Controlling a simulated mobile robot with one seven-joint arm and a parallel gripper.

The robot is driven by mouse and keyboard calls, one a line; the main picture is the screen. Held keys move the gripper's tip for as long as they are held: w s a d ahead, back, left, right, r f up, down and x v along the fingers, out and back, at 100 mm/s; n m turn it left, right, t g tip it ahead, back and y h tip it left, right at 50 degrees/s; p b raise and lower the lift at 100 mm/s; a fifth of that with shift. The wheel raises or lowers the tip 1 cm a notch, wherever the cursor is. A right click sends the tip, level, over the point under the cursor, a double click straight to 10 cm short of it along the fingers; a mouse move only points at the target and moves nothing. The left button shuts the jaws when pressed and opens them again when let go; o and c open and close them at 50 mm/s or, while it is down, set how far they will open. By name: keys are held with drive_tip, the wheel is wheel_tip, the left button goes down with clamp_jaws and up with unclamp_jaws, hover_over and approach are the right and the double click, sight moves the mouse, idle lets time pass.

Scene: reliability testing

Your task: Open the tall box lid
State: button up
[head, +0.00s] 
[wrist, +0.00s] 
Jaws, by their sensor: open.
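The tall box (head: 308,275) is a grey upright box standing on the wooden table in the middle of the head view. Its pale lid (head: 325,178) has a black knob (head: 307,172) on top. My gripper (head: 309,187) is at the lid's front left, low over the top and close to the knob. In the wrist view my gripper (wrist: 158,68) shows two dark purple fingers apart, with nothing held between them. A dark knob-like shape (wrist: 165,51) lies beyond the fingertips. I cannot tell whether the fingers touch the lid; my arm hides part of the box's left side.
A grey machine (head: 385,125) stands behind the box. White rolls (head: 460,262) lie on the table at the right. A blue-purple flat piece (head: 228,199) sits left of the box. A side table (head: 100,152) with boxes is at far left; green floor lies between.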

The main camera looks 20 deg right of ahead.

### [BRIEF]
The lines above should be duplicated exactly.

### [ANSWER FOR THIS EXERCISE]
Controlling a simulated mobile robot with one seven-joint arm and a parallel gripper.

The robot is driven by mouse and keyboard calls, one a line; the main picture is the screen. Held keys move the gripper's tip for as long as they are held: w s a d ahead, back, left, right, r f up, down and x v along the fingers, out and back, at 100 mm/s; n m turn it left, right, t g tip it ahead, back and y h tip it left, right at 50 degrees/s; p b raise and lower the lift at 100 mm/s; a fifth of that with shift. The wheel raises or lowers the tip 1 cm a notch, wherever the cursor is. A right click sends the tip, level, over the point under the cursor, a double click straight to 10 cm short of it along the fingers; a mouse move only points at the target and moves nothing. The left button shuts the jaws when pressed and opens them again when let go; o and c open and close them at 50 mm/s or, while it is down, set how far they will open. By name: keys are held with drive_tip, the wheel is wheel_tip, the left button goes down with clamp_jaws and up with unclamp_jaws, hover_over and approach are the right and the double click, sight moves the mouse, idle lets time pass.

Scene: reliability testing

Your task: Open the tall box lid
State: button up
[head, +0.00s] 
[wrist, +0.00s] 
Jaws, by their sensor: open.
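The tall box (head: 308,275) is a grey upright box standing on the wooden table in the middle of the head view. Its pale lid (head: 325,178) has a black knob (head: 307,172) on top. My gripper (head: 309,187) is at the lid's front left, low over the top and close to the knob. In the wrist view my gripper (wrist: 158,68) shows two dark purple fingers apart, with nothing held between them. A dark knob-like shape (wrist: 165,51) lies beyond the fingertips. I cannot tell whether the fingers touch the lid; my arm hides part of the box's left side.
A grey machine (head: 385,125) stands behind the box. White rolls (head: 460,262) lie on the table at the right. A blue-purple flat piece (head: 228,199) sits left of the box. A side table (head: 100,152) with boxes is at far left; green floor lies between.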

The main camera looks 20 deg right of ahead.

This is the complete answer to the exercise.